Sementara itu, kehadiran Kepribadian Apa dapat ditandai sebagai upaya yang membangkitkan batang terendam di antara eksponen-eksponen gerakan seni rupa yang -dimotori Gendut Riyanto, Haris Purnama, dan Ronald Manulang- pernah menghebohkan jagat seni rupa Jogjakarta karena keberanian mereka memamerkan puspa ragam karya seni rupa bermuatan kritik sosial politik sehingga diberangus militer pada September 1977.
Selain gerakan-gerakan tersebut, di museum itu akan digelar karya-karya kontemporer, antara lain, ciptaan Entang Wiharso, Bambang “Toko” Witjaksono, Dipo Andi, Farhan Siki, Ismail “Sukribo”, Jompet, Terra Bajraghosa, Venzha, Yudi Sulistya, dan Yusra Martunus.

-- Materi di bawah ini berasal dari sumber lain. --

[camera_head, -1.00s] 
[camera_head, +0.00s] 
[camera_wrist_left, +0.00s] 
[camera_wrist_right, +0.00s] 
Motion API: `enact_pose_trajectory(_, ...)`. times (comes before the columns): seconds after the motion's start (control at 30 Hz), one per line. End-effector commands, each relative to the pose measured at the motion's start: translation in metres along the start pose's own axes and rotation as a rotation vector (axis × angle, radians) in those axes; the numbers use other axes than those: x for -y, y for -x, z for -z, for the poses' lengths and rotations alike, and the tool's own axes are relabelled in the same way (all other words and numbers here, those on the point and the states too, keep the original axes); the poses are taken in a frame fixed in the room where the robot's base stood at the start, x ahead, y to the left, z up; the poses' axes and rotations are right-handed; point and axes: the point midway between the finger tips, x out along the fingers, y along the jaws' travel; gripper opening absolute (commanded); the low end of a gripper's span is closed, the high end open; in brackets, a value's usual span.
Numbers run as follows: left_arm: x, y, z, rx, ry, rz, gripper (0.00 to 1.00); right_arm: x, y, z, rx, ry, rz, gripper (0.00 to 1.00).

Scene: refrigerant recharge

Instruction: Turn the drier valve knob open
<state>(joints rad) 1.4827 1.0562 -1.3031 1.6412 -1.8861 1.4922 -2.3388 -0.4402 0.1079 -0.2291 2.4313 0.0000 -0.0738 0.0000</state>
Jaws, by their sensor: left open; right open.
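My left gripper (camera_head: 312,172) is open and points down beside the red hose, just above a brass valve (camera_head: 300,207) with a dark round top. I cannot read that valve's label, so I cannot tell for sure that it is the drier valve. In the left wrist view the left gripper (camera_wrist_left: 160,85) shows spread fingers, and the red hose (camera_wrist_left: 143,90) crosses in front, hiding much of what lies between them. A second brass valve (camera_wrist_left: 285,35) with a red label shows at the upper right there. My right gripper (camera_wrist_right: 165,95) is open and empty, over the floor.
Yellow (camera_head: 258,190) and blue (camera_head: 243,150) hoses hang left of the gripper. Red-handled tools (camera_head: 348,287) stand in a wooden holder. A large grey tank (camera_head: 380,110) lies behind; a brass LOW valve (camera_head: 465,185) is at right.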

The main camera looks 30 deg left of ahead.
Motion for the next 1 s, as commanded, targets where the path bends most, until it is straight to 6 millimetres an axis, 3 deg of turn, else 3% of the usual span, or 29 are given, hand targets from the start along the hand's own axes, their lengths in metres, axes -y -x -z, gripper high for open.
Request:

Tak berhenti sampai sana, sekitar 2 kilometer ke arah selatan terdapat Sangkring Art Space, tempat khalayak dapat menikmati karya-karya perupa kiwari -antara lain, Abdi Setiawan, Arie Dyanto, Bunga Jeruk, Muhamad Irfan, Agustina Theresia Sitompul, Ade Darmawan, Agapetus Kristiandana, Bayu Yuliansyah, Edo Pop, F. Sigit Santosa, Handiwirman, Hendra “Hehe” Harsono, I Ngurah Udiantara, Jumaldi Alfi, Putu Adi Gunawan, Rudi Mantofani, Samsul Arifin, Suraji, dan Tommy Wondra.
Pertemuan dan perlintasan daya cipta di empat venue yang berbeda itu telah meyakinkan saya bahwa kata terakhir harus diberikan kepada para perupa yang ikut serta meyangga tradisi dua tahunan tersebut dalam kesunyian yang tak tepermanai untuk menyurat yang silam, menyingkap yang tersembunyi, dan menggurat yang menjelang melalui rupa, bentuk, dan warna.
*) Salah seorang kurator Yogyakarta Biennale X-2009.